Teremos portanto que admitir que entidades tais como a revolução do Sol ao redor da Lua, o atual rei do Brasil, a montanha de ouro, etc. possuem alguma forma de existência. O próprio Russell, antes da publicação de “Da Denotação”, admitia tal solução.” “Os números, os deuses homéricos, as relações, as quimeras e os espaços quadridimensionais todos têm ser, pois se eles não fossem entidades de uma certa espécie, não poderíamos fazer proposições acerca deles.”8
Ora, a admissão de entidades tais como o atual rei do Brasil em nosso universo não elimina as dificuldades na teoria de Frege, como procuraremos agora demonstrar. De fato, seja a sentença:
(1) O atual rei do Brasil é um astronauta.
Ela é obviamente falsa, posto que, entre os astronautas, não encontramos nenhum que seja atualmente rei do Brasil.
Seja agora a negativa de (1), qual seja:
(2) O atual rei do Brasil não é um astronauta.

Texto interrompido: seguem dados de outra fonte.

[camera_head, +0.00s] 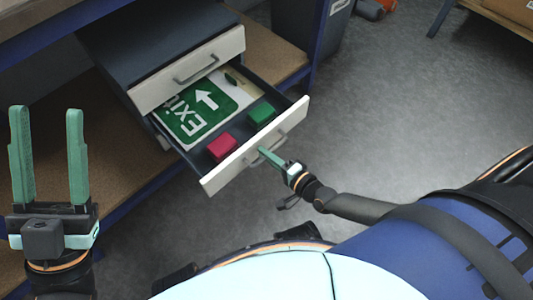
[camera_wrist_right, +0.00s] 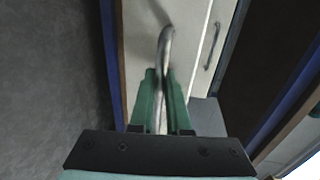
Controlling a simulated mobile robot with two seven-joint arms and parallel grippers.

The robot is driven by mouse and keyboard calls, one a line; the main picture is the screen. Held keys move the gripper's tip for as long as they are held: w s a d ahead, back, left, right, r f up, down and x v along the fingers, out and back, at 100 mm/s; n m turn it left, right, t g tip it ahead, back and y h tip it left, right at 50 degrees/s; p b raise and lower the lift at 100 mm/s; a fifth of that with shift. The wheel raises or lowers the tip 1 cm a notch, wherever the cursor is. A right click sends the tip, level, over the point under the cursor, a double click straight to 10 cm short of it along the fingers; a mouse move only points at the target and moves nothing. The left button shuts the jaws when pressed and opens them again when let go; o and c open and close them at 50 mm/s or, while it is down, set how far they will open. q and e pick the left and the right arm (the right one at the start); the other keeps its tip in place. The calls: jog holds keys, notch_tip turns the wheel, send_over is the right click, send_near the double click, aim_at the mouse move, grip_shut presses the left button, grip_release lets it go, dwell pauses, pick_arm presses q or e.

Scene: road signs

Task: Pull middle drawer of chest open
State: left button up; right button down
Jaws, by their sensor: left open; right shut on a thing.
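The dark chest (camera_head: 140,48) stands on a shelf at the upper left of the head view. One drawer (camera_head: 246,158) with a white front is pulled well out below another drawer front (camera_head: 190,69). My right gripper (camera_head: 266,154) is shut on the metal handle of the open drawer. In the right wrist view its green fingers clasp the curved handle (camera_wrist_right: 165,46). My left gripper (camera_head: 47,112) is open and empty, pointing up, apart from the chest.
The open drawer holds a green exit sign (camera_head: 205,106), a red block (camera_head: 221,147) and a green block (camera_head: 262,113). A brown shelf board (camera_head: 262,55) with blue posts surrounds the chest. A dark bin (camera_head: 331,25) stands behind.

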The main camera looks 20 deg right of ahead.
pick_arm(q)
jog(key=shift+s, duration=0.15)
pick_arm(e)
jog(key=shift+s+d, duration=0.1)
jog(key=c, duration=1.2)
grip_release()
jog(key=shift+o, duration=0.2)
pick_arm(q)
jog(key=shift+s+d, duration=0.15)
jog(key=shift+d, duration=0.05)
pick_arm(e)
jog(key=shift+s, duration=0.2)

Esta sentença não é falsa, consoante a tábua da verdade da negação; tampouco é verdadeira, pelos mesmos motivos que (1) não é. Teremos assim de admitir um terceiro valor de verdade, que não é o verdadeiro ou o falso, violando o princípio do terço excluso.9
A Solução de Russell
A solução de Russell aos problemas acima abordados vão se constituir em sua famosa Teoria das Descrições. O ponto central desta teoria é que expressões como “o autor de Dom Casmurro”10 não são, ao contrário do que classicamente se advogou, nomes próprios, como é “Machado de Assis”.11
Em outros termos, se bem que a sentença:
(1) Machado de Assis nasceu no Rio de Janeiro
seja uma sentença da forma sujeito-predicado – e aqui a forma lógica está em concordância com a forma gramatical – o mesmo não ocorre com:
(2) O autor de Dom Casmurro nasceu no Rio de Janeiro.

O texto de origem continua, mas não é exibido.